Not having ever used HDR Audio, I’m no authority on it. But the idea of mixing like that sounds incredibly unintuitive and difficult. (And setting all your various assets/events to correct real-world dBs… I can’t even imagine monitoring a shotgun blast or explosion to set it to the correct SPL—what obscene levels are they setting their monitors to??? Are they wearing ear protection while mixing? This is probably my ignorance speaking—I’m sure this is not how they do it.) And as pointed out, users on that thread are headaching about how it usually leads to constantly finding workarounds and fighting against the system to get the mix right. So I guess, in the end, even with HDR audio in the world there’s still no easy one-step process to making a mix work. Opinion: You can achieve a better mix by artful and deliberate choices than by mechanically mixing the “real world” at a 200dB dynamic range and slapping a dynamic gain on the master bus.
The point I’m getting to is FMOD’s dynamic mixing capabilities are awesome, and it would be unfortunate if you missed out on them because you’re looking for something like HDR Audio. You can create a fantastic dynamic system with FMOD which you can have full control over.

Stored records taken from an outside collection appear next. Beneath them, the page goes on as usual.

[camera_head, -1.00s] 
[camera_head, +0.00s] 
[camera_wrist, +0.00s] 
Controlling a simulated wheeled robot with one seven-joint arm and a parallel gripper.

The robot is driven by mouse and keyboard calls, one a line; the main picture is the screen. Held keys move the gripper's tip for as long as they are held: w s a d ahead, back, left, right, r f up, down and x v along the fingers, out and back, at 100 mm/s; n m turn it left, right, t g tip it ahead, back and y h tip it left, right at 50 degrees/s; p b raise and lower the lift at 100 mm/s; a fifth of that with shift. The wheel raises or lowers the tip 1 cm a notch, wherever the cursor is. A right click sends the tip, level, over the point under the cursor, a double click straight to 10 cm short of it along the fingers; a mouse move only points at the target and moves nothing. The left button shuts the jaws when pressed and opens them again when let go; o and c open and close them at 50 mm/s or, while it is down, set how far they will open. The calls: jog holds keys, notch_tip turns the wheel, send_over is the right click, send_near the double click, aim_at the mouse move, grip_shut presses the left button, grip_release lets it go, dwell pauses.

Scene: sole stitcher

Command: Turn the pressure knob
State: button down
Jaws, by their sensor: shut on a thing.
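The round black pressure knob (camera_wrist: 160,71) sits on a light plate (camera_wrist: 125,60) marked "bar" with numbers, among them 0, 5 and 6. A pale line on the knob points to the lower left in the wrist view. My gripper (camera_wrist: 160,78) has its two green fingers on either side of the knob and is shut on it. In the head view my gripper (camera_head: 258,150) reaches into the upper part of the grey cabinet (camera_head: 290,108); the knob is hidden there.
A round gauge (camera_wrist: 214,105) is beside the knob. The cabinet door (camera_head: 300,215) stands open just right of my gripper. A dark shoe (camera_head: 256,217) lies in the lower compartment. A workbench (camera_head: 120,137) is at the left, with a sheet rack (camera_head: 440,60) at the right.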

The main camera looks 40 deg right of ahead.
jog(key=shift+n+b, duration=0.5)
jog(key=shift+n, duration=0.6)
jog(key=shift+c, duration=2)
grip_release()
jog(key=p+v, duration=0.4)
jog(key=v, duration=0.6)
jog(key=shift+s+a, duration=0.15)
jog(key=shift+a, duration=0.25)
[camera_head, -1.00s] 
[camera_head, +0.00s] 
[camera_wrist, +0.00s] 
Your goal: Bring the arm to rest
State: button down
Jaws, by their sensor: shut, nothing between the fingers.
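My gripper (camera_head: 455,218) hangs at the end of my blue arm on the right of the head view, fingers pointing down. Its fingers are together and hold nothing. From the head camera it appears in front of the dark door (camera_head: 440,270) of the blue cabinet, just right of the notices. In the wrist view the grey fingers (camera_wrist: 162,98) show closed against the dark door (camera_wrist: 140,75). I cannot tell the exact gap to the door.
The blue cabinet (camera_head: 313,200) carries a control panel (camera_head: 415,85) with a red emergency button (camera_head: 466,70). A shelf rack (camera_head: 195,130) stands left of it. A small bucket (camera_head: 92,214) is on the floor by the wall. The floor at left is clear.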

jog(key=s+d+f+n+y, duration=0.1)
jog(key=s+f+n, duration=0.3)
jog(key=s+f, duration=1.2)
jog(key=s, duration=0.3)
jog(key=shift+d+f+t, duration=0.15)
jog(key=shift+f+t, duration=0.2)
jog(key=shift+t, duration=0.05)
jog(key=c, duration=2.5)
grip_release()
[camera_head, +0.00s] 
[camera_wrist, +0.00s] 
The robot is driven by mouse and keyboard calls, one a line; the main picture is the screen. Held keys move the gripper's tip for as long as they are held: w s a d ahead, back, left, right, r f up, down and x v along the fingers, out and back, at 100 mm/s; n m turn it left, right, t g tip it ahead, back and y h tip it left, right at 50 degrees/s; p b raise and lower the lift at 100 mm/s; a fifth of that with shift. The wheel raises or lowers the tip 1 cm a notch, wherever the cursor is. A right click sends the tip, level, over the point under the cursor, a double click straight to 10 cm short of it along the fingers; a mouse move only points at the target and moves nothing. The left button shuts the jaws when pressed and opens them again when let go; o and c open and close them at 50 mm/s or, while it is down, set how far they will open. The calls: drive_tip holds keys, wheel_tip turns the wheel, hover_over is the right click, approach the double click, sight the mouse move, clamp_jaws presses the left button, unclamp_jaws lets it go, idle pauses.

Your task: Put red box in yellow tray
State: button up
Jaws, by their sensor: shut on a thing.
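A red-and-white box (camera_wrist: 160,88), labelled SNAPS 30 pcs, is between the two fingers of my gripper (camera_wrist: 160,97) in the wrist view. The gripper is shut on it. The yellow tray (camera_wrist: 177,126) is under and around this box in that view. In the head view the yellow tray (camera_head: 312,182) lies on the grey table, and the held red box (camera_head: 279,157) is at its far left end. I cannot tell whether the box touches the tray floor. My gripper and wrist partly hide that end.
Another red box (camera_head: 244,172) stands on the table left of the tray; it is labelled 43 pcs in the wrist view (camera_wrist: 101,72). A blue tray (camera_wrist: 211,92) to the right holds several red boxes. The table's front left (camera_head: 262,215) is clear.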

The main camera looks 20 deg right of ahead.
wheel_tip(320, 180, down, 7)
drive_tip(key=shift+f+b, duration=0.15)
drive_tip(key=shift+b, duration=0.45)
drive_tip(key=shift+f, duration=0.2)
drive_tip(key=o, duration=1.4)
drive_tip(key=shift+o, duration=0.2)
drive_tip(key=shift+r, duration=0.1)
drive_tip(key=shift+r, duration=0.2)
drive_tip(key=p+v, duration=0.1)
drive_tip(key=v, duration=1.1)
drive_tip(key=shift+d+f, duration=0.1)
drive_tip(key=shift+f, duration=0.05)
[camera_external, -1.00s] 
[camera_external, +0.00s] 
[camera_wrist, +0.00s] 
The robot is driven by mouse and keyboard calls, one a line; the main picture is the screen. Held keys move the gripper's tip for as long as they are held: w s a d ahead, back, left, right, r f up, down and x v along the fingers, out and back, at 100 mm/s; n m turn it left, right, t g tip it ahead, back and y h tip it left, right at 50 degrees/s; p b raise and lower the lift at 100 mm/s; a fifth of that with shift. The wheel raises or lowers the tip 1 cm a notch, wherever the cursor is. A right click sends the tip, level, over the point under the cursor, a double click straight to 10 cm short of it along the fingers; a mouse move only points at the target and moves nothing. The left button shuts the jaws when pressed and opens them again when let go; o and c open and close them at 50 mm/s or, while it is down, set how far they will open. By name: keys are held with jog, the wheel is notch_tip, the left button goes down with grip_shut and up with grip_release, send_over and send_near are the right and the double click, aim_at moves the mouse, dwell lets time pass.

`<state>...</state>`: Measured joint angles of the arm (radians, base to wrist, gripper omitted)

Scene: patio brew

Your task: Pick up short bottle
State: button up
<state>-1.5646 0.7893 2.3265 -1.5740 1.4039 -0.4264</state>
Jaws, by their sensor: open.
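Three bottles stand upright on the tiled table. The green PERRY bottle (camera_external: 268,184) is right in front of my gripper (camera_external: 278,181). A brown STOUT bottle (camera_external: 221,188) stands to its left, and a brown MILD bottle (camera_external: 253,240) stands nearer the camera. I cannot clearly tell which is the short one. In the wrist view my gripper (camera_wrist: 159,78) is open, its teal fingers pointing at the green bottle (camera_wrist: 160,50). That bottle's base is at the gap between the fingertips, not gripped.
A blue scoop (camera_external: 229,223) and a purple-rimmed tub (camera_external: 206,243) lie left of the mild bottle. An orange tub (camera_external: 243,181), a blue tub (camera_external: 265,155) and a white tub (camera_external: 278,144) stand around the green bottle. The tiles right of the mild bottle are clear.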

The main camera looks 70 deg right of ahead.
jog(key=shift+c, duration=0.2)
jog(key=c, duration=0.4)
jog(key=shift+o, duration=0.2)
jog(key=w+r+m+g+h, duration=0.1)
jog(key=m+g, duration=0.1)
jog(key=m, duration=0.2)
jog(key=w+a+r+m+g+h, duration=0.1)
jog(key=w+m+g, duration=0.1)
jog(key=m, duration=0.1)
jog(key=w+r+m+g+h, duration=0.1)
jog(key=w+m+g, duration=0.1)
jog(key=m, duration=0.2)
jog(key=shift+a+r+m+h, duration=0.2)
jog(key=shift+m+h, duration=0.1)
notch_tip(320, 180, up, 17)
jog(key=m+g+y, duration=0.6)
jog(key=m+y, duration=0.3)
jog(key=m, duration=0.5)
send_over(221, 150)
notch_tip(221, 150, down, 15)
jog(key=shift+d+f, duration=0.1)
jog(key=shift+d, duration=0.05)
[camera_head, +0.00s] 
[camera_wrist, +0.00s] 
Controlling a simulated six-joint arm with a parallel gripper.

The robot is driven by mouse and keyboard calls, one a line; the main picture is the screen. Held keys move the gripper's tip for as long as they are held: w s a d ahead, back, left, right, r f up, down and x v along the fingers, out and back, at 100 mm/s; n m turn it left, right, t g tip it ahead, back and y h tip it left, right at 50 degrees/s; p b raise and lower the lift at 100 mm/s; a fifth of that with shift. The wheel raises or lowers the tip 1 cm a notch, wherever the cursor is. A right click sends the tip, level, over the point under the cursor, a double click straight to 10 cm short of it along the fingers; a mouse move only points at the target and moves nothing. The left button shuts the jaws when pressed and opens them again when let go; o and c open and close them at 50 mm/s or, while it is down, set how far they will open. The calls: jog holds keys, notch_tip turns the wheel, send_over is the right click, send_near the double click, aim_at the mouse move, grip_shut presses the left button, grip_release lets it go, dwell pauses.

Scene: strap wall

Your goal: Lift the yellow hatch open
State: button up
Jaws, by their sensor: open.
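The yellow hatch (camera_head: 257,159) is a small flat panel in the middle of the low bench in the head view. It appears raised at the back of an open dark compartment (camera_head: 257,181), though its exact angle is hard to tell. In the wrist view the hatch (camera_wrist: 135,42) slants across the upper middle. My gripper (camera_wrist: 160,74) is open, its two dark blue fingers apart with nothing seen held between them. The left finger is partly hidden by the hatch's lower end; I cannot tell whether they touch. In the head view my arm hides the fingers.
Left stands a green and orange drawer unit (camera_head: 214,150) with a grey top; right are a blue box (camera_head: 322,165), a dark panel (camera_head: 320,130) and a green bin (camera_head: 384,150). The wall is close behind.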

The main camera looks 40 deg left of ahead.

I did a VR shooter a few years ago and used this approach: I had a series of bus “stems” (LOUDEST, LOUD, MEDIUM, SOFT, AMBIENCE, MUSIC, LFE) which I used as submixes. Other, more specific busses were routed into those submixes (weapons, enemy attacks, and taking damage were routed into LOUD; big explosions were routed into LOUDEST; footsteps into SOFT; interactive objects, weapon handling, enemy non-attack sounds, into MEDIUM, etc etc…). Almost all of my mixing was done on those submix busses, using snapshots. Basically it was a hierarchy, with LOUDEST taking priority over LOUD, and so on. But the nice thing is that I had control over each submix differently. What if I wanted to have a massive explosion go off right next to you, which would basically kill the ambience and other soft and medium sounds for a moment, but I still wanted to hear the enemies in my face who are attacking me? I might have the explosion event trigger a snapshot which would duck AMBIENCE and SOFT a bit, duck MEDIUM a lot, but not duck LOUD much at all. And I could further it by ducking busses within those submixes for more control. During the explosion I still want to hear the enemies in the foreground but I don’t want to convolute the space with player weapon blasts so I dip the WEAPON sub-bus too. Then we enter a quiet area and I want the ambience to pull up, along with footsteps and quiet interactive objects, so I use a mixer snapshot while I’m in that area that pulls only those busses up (not all busses or the master bus, lest someone set off a shotgun in this quiet zone, resulting in either deaf players or too jarring of a drop in total volume like a master bus limiter would do, making the ambience feel weird). Effectively, this is all doing what “HDR audio” does but selectively, with deliberation and more control.